Reputation: 2510
I have a pygtk app running on windows and linux. The main GUI has close down function that is called from the delete event (when user clicks the X button on the window) or from the menu via FILE->QUIT
The code looks like this
def close_down(self):
self.hide_gui()
#do some cleanup stuff here, close down a log file etc...
gtk.main_quit()
def on_close_down_activate(self, widget): # From menu
self.close_down()
print("Closed")
def on_main_gui_delete_event(self, window, event): # From window X button
self.close_down()
print("Closed")
But when the user clicks the X button on the window, the word "Closed" is printed to the cmd line, but the app hangs and never returns control the the cmd line unless I kill python via the task manager. If the user selects Quit from the file menu the app prints the word "Closed" and returns control to the cmd line.

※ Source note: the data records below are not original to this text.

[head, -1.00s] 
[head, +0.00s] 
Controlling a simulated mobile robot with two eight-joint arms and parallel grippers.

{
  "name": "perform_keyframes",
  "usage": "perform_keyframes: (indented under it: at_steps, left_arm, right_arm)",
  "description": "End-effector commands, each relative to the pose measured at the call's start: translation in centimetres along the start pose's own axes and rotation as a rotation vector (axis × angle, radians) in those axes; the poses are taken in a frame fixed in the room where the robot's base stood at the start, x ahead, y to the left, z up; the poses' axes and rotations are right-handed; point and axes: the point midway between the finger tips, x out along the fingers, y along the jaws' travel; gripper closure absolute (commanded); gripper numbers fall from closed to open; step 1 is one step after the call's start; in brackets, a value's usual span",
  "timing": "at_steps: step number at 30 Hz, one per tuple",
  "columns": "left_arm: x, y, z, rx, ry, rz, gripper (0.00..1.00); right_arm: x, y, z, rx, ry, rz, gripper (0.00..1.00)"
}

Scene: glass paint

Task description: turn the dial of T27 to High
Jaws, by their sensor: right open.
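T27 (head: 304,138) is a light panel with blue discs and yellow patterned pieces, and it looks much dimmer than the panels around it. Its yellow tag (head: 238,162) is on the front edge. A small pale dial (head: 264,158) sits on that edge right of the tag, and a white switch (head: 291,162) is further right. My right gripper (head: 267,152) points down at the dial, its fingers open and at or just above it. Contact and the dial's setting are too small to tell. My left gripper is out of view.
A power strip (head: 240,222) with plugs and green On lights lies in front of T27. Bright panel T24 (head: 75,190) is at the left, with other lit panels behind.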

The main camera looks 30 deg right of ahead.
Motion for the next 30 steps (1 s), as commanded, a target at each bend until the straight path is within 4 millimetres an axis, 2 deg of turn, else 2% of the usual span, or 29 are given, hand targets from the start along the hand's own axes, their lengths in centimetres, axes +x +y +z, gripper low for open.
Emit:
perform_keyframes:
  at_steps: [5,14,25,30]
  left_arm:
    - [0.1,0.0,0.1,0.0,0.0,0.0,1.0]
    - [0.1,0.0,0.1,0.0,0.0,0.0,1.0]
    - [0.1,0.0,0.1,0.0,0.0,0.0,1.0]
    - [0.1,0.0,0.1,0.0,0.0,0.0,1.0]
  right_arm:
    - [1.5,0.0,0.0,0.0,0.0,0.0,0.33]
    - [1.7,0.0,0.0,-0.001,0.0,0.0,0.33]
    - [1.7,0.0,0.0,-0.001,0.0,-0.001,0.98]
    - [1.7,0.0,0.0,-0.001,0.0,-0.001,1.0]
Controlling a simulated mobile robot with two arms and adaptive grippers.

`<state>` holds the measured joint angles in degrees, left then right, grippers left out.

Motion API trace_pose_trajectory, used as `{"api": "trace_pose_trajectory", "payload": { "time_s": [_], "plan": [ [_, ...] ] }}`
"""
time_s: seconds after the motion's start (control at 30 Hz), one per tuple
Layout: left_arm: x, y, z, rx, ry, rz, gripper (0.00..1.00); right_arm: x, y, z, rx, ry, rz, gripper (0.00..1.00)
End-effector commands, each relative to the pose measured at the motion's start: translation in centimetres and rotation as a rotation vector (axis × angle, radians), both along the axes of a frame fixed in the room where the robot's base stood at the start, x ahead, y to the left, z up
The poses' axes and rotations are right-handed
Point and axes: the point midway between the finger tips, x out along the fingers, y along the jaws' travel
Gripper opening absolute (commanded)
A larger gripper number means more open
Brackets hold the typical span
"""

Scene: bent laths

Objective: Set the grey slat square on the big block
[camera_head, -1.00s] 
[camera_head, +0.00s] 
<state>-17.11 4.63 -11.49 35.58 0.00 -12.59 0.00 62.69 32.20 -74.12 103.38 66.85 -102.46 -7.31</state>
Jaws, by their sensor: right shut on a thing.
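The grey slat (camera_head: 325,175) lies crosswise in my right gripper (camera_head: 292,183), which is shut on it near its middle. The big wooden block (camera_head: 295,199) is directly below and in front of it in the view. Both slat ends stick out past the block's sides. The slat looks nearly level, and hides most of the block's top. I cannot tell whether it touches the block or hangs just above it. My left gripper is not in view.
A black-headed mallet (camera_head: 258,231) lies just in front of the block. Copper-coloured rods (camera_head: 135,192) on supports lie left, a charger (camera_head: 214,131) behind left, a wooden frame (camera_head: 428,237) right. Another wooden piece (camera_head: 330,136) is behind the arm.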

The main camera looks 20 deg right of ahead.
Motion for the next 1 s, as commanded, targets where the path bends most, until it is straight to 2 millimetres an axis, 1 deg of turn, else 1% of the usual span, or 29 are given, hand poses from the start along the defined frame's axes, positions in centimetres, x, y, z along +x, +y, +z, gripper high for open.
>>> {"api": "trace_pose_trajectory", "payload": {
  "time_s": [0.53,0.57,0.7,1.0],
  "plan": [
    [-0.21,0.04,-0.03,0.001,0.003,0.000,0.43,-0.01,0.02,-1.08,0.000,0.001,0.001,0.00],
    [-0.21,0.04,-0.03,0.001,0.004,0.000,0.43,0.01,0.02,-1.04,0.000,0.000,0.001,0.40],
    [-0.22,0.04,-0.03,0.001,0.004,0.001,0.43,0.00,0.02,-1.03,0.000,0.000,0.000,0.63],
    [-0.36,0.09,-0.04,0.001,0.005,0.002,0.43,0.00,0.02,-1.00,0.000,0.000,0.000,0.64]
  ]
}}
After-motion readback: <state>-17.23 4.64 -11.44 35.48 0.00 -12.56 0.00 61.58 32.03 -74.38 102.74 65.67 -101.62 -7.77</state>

On Linux it acts as expected. Is gtk on windows keeping some thing going?
Upvotes: 0
Views: 292
Reputation: 6898
To close an application in PyGTK, you actually need two lines of code, not just one. My guess is that, in Linux, the window is closing, but the process is not. In Windows, nothing is closing.
To fix this, just add the following line below "gtk.main_quit()"
return False
The reason for this code is that, in pyGTK, you can leverage this line for creating "Are you sure you want to quit?" dialogs. If the line read "return True", the program would not close at all.